Natürlich ist das “metageographische” nicht der einzige Weg um die Unterwelt zu beschreiben. Die Verstorbenen gibt es zunächst in drei verschiedene “Ausführungen”. Da wäre zunächst die einfache Drone, ein Geist, welcher willenlos immer und immer wieder eine bestimmte Handlung vollführt, bis er dem Oblivion anheimfällt. Die meisten Geister der Unterwelt sind die normalen Wraiths, welche man auch als Spielercharakter führt. Und als letzte Kategorie gibt es noch die Spectre, Wraiths welche vollkommen von ihren Schatten übernommen wurden und nun versuchen, die ganze Unterwelt in Vergessen hinab zu ziehen. Innerhalb der Gesellschaft gibt es drei große Fraktionen, welche alle auf ihre Weise Antworten darauf suchen, wie denn mit dem Leben nach dem Tode umgegangen werden sollte. Die größte dieser Fraktionen ist die Hierarchy, die große, weltliche Zivilisation der Toten, welche von Charon gegründet wurde als Bollwerk gegen das Vergessen. Die Hierarchy erhebt den Anspruch, für alle Geister zu sprechen, welche in der westlichen Welt rxistieren, und unterteilt die Toten nach der Art ihres dahinscheidens in acht Legionen, welche den Deathlords, den Stellvertretern Charons, unterstehen. Ihnen gegenüber stehen die Renegades, Revolutionäre, welche Charons Tyrannei stürzen und gegen… irgend etwas anderem austauschen wollen. Sie wissen nur noch nicht was. Und als letztes gibt es die Heretics, Wraiths welche entweder an ihre alten Glaubensgrundsätze festhalten oder sich eine neue Religion zurechtgelegt haben, und nun in der Unterwelt nach ihrem versprochenem Paradies suchen.
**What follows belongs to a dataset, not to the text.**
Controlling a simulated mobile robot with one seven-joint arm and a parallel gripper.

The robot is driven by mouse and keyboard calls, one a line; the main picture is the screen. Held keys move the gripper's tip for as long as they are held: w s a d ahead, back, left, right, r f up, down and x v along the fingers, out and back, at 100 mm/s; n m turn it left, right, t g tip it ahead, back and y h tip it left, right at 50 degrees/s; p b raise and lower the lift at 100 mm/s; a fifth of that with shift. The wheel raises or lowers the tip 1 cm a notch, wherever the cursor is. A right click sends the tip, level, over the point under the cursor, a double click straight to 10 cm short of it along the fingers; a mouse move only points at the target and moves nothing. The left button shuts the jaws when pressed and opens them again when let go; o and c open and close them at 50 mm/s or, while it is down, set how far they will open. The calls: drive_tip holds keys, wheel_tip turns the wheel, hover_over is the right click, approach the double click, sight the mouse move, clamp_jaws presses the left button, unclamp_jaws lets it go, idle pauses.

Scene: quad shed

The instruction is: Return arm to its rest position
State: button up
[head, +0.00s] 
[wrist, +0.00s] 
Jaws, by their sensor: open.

Und Charon? Charon verschwand im Tempest gegen Ende des zweiten Weltkrieges, um Kampf gegen einem schrecklichen Ungeheuer, einem der Niegeborenen, und wurde seid dem nicht mehr gesehen. Es kann nicht mehr lange dauern bis einer der Deathlords auf die Idee kommt, sich an Charons Statt auf den Thron Stygias zu setzen…
Das dritte Kapitel ist recht kurz, und fasst die sattsam bekannten Regeln der Storyteller-Spiele zusammen. Wir haben an dieser Stelle schon ein paar Mal diese Regeln besprochen, weswegen ich hier nicht noch einmal darauf eingehen werde. Damit endet das erste Buch dieses Bandes. Wir werden nächstes Mal mit der Charaktererschaffung der Toten weitermachen.